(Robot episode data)
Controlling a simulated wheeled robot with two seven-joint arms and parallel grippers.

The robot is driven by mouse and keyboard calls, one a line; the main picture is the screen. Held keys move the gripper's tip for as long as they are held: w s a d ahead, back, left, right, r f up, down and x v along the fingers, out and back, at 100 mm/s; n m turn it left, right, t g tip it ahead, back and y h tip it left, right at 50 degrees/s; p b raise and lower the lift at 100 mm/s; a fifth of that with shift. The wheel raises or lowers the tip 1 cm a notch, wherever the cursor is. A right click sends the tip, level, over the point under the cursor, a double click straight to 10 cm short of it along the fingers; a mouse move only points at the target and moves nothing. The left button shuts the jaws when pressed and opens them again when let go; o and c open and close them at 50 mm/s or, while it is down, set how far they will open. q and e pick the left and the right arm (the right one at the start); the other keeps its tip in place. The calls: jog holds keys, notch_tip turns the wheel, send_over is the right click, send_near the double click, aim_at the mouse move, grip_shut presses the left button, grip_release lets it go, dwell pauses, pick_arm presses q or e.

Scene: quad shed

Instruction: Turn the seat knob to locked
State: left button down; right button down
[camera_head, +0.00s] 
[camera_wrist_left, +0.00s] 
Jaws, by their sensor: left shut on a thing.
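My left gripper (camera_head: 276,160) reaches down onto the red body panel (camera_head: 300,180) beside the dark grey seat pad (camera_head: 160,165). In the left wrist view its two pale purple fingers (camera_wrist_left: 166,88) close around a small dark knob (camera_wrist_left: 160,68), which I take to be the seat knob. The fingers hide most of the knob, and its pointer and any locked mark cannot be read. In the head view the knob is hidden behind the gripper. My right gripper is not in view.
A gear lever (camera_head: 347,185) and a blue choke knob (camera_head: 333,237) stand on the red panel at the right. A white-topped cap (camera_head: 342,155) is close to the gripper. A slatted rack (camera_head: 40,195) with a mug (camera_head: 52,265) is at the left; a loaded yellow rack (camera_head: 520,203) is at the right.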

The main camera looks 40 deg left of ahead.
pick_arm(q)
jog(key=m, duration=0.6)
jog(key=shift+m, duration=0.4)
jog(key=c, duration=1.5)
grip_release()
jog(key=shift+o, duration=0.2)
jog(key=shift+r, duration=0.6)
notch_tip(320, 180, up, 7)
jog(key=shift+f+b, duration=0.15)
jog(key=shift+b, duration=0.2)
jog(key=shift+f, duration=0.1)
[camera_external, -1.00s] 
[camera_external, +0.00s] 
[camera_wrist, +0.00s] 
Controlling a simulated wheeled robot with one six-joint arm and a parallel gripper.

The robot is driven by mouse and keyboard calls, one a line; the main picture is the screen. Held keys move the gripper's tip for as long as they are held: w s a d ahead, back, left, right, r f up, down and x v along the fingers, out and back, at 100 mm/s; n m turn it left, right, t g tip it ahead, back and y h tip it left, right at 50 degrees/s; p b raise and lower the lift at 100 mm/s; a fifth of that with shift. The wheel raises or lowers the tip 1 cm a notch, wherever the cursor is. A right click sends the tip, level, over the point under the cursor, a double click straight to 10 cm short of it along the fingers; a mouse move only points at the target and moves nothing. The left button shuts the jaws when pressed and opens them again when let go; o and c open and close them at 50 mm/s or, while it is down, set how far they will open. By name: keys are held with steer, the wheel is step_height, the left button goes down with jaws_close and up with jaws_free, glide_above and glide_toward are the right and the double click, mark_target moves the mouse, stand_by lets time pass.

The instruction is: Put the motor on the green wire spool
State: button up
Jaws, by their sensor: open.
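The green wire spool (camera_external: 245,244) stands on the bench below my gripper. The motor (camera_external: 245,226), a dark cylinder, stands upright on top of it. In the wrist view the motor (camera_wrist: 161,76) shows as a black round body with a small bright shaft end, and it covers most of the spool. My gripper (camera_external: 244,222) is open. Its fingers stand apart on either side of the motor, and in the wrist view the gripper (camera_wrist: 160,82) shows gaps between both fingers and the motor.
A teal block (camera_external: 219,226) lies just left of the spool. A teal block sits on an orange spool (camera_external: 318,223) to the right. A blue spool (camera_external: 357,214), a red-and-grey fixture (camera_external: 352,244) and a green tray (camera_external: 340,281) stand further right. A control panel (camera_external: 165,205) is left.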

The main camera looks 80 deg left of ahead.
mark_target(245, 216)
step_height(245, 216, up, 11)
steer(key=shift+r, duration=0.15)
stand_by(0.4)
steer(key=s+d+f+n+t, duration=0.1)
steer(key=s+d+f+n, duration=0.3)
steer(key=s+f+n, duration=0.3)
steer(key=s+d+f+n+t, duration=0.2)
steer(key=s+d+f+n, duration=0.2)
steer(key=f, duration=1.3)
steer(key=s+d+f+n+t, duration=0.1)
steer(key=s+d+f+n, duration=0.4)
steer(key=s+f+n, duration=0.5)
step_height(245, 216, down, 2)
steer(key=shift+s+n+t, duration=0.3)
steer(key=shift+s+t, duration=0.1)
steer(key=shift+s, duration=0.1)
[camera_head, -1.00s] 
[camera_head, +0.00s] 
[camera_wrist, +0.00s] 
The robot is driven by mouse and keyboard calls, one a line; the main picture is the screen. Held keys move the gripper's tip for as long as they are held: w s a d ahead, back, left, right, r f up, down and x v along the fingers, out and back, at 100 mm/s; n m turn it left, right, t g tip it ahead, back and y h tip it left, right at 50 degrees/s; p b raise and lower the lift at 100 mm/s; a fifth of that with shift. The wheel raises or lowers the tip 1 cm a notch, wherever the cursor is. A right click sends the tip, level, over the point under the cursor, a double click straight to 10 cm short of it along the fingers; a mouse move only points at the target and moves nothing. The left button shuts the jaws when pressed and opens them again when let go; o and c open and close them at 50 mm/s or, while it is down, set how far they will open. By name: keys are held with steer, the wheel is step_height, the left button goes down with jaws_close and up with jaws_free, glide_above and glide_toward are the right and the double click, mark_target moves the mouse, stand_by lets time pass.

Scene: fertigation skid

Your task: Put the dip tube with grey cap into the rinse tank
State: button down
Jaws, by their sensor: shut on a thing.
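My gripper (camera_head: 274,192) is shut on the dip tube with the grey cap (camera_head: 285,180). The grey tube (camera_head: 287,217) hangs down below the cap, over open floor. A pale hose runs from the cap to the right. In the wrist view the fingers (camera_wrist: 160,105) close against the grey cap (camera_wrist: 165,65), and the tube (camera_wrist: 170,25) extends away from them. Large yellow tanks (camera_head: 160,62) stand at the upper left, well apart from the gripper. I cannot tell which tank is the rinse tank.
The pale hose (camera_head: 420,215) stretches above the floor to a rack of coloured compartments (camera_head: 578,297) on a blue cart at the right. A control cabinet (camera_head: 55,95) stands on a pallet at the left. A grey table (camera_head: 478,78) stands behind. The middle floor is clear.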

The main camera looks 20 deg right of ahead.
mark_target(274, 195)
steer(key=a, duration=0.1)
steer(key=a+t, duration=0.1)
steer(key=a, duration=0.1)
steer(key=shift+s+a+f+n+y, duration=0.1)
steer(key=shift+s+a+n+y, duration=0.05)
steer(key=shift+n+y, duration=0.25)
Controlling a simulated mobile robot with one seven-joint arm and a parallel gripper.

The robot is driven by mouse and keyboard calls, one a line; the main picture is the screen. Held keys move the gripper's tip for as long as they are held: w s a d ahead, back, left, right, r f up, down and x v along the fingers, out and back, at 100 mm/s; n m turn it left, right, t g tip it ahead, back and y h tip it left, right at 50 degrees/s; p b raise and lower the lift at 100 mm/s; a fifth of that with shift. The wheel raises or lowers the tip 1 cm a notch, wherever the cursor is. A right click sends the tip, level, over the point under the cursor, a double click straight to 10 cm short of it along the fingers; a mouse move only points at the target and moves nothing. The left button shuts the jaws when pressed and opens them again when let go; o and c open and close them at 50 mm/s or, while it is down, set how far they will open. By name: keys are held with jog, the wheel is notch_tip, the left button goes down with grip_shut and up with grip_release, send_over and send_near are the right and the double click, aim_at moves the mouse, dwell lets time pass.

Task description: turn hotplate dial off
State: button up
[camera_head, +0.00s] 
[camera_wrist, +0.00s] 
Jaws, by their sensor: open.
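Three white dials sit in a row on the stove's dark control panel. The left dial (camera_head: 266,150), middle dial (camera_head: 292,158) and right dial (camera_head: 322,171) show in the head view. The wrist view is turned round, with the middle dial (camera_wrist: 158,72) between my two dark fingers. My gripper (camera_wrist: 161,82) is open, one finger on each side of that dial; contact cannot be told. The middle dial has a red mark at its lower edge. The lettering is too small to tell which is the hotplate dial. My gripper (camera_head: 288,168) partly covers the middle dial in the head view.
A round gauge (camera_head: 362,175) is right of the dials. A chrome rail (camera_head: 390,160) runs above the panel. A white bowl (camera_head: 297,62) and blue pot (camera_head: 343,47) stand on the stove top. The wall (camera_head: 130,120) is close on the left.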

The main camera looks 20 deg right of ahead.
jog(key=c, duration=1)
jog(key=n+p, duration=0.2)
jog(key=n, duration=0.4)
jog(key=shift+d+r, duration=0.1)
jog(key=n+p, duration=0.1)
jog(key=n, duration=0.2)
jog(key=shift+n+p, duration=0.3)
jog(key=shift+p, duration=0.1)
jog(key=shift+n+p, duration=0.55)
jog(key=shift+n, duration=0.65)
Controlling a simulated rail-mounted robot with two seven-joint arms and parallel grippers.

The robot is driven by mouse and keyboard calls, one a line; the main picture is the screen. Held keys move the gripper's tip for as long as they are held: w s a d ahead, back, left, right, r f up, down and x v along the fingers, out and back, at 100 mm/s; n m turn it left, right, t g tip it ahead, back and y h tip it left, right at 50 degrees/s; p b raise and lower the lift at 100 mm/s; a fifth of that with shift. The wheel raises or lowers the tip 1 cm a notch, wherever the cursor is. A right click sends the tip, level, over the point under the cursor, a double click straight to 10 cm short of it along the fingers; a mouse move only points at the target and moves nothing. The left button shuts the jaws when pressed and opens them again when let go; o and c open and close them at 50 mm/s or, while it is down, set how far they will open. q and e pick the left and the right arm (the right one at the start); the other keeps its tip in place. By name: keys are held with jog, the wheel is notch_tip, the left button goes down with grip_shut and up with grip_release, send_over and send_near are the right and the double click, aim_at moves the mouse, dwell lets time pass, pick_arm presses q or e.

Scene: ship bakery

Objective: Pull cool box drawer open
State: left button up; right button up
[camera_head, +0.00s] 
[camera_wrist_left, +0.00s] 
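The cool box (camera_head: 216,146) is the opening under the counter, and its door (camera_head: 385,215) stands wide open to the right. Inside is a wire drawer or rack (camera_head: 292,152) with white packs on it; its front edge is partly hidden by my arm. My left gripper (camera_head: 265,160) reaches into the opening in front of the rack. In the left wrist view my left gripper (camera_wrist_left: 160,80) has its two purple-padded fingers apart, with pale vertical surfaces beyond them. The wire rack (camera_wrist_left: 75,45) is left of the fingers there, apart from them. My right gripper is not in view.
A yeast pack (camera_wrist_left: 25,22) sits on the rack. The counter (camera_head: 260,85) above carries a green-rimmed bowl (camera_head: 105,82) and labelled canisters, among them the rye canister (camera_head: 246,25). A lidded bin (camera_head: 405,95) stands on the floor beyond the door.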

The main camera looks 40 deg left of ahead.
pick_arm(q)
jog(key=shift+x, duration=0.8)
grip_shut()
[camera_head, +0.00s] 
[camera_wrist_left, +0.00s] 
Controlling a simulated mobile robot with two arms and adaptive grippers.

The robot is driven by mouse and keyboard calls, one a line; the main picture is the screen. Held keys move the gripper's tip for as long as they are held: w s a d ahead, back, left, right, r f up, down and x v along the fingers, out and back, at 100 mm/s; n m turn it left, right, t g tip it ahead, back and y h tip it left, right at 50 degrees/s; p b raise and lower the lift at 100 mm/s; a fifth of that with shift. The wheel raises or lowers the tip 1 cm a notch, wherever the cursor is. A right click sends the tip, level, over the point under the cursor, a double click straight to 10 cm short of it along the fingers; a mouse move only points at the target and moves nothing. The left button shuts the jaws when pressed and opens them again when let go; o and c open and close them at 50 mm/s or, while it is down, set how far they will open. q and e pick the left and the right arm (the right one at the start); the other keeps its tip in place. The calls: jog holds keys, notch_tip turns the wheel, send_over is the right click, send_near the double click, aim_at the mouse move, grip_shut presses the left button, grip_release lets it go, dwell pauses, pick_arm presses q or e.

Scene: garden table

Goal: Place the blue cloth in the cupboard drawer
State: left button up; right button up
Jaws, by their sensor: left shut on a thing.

▶ **What you need to do**: Using the material above, reproduce exactly the line that contains "Goal: Place the" and all lines after it through the last one, and only those.

▶ **Result below**:
Goal: Place the blue cloth in the cupboard drawer
State: left button up; right button up
Jaws, by their sensor: left shut on a thing.

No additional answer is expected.